I received the Happy Days board game one Christmas in the late 70s. More often than not when I played it, I was by myself.
Growing up, I had a core group of friends with whom I used to spend a lot of time. In the summers, especially, we did a lot of stuff together.
But even when you're 9 years old and your options are somewhat limited, there are still times when you're not with your friends and you have to figure out how to amuse yourself.
The child psychologists call this "independent play," my oldest daughter informs me, and it's a skill I developed pretty early as the youngest (by far) of four siblings. I was rarely bored.
One of the things I used to do was to take one of the several board games I owned down from the shelf in my room and play it by myself.
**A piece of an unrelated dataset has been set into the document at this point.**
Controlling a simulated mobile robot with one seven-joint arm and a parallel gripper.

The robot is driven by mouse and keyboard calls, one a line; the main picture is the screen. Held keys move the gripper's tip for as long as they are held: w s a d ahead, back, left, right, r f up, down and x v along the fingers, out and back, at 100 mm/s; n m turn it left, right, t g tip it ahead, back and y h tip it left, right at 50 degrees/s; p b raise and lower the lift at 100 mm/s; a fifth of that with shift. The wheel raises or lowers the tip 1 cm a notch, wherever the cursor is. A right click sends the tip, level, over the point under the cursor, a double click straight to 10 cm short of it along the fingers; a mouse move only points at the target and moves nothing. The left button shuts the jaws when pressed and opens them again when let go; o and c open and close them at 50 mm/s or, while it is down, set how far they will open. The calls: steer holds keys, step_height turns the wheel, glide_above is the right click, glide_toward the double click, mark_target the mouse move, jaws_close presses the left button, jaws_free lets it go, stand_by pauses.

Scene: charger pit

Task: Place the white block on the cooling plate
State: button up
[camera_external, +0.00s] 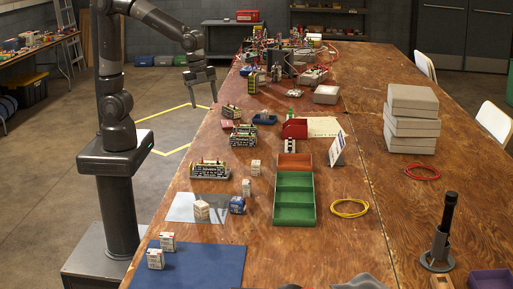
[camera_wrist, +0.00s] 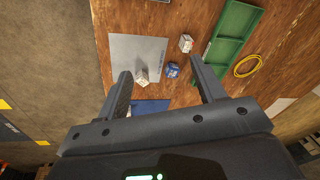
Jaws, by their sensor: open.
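A flat light grey plate, likely the cooling plate (camera_external: 182,207), lies near the table's left edge; it also shows in the wrist view (camera_wrist: 122,50). A whitish block (camera_external: 201,210) stands on its front part and shows in the wrist view (camera_wrist: 141,79). Other whitish blocks are a small one (camera_external: 246,187) beyond the plate, another (camera_external: 255,167) farther back, and two (camera_external: 167,241) (camera_external: 155,259) on the blue mat. I cannot tell which is the task's white block. My gripper (camera_external: 200,97) is open and empty, high above the table's left edge; its fingers spread wide in the wrist view (camera_wrist: 160,66).
A blue block (camera_external: 237,205) sits by the plate's right edge. A green tray (camera_external: 294,198) stands right of it, with a yellow cable coil (camera_external: 349,208) beyond. Battery-like packs (camera_external: 210,171) lie behind the plate. The blue mat (camera_external: 215,265) is in front.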

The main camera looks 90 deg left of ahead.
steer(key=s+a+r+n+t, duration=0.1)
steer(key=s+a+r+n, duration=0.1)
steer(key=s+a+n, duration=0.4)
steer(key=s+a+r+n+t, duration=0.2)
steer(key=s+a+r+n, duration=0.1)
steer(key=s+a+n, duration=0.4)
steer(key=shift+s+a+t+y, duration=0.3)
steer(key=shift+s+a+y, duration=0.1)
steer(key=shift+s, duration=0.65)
Even if the game was designed for four players, I would put four pieces on the board, roll the dice, and take each piece's turn individually.
Amazingly, I never told Terry about this until recently. I say "amazingly" because I've known the woman for nearly 39 years and figured I had absolutely exhausted my childhood stories (and adulthood stories, for that matter) with her.
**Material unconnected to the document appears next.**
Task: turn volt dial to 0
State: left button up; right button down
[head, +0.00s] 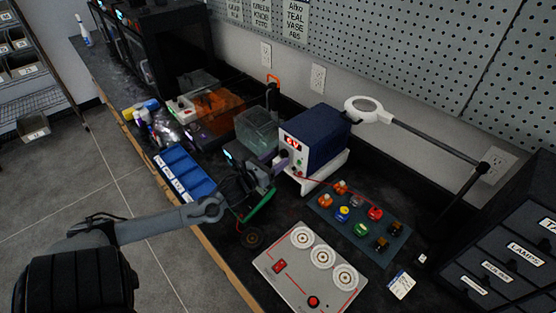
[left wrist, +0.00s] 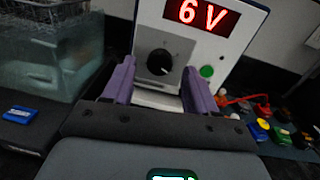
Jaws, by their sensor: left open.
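The power supply (head: 316,135) is a white-fronted box with a blue cover, standing on a white base on the bench. Its red display reads 6 V, seen clearly in the left wrist view (left wrist: 202,14). The volt dial (left wrist: 160,62) is a black knob on the front panel, with a white pointer mark aimed down and right. My left gripper (head: 279,161) is in front of the panel; its open purple fingers also show in the left wrist view (left wrist: 157,84), either side of and below the dial. No contact with the dial is visible. My right gripper is in neither view.
A green button (left wrist: 206,71) is right of the dial. A panel of coloured parts (head: 360,222) and a grey box with three round dials (head: 310,272) lie right and in front. A clear container (head: 256,130) stands close left. A magnifier lamp arm (head: 425,136) reaches over the bench.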

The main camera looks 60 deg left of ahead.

But apparently this had never come up before. When I mentioned it, she at first laughed, then she got a pitying look on her face, which was worse than the laughing.
She even took to our family text group chat to let the kids know their father had been a sad, lonely little boy who was forced to engage in multiplayer board games by himself for lack of friends.
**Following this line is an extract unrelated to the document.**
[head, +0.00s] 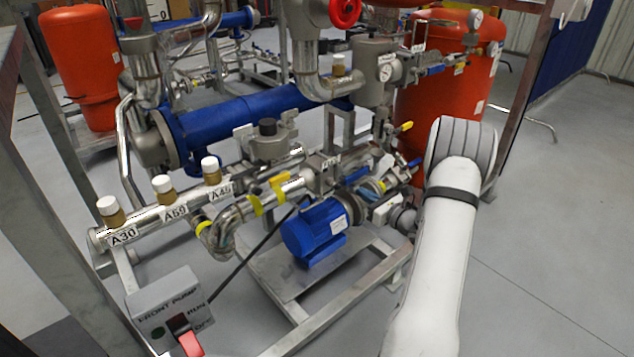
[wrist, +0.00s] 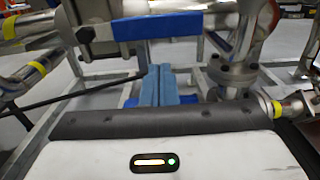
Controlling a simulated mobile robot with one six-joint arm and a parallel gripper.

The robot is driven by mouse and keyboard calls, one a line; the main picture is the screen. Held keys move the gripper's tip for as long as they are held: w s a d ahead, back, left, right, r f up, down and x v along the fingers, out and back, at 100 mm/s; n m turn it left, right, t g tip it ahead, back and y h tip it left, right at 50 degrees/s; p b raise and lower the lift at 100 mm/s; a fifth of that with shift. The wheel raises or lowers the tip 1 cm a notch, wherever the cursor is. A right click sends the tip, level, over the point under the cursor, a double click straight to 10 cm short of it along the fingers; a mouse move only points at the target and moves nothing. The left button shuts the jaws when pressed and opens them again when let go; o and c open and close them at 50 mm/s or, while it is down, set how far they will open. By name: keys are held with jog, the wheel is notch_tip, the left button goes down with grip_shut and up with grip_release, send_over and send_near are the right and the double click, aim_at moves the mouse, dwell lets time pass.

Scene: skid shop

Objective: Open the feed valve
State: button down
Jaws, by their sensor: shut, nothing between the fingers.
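A valve with a long blue lever handle (wrist: 165,25) fills the top of the wrist view. The lever lies level across the picture, with the grey valve body (wrist: 93,30) at its left end. No label saying feed valve is legible. My gripper (wrist: 155,70) shows two light-blue fingers closed together and empty. The fingertips appear just below the lever in the picture; I cannot tell the gap in depth.
Pipes and a steel frame crowd the lever. The head view shows a blue pump motor (head: 317,234), a yellow handle (head: 407,126), a red handwheel (head: 344,11), an orange tank (head: 455,70) and a front pump switch box (head: 165,308). Floor at the right is clear.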

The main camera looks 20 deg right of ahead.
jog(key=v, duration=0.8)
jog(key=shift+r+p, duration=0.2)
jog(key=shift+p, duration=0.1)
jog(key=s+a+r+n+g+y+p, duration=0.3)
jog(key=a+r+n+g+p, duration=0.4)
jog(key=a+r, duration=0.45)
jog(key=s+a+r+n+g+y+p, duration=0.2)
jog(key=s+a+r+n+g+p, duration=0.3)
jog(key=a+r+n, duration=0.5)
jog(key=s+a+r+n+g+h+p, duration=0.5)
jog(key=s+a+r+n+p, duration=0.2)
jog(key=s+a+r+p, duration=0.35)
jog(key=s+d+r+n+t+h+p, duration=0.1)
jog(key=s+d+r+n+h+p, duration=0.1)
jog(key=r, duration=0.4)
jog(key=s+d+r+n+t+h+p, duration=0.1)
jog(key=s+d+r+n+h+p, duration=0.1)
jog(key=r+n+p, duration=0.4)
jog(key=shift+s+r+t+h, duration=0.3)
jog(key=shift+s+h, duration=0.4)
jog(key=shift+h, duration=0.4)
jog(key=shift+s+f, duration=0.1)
But as I explained to the kids, it wasn't like that at all. It was just one of the things I did to amuse myself whenever Matt, Kevin, Jason, Todd, Mike or any of my other Harding Drive/Mapledale Road compatriots were unavailable.
The sad thing is, I now appear to have lost this ability. I'm typing this blog post on a Saturday night in our living room, only because I have completely finished today's (and most of tomorrow's) to-do list and wasn't sure what to do with myself.
Maybe it's time for a little solo Monopoly!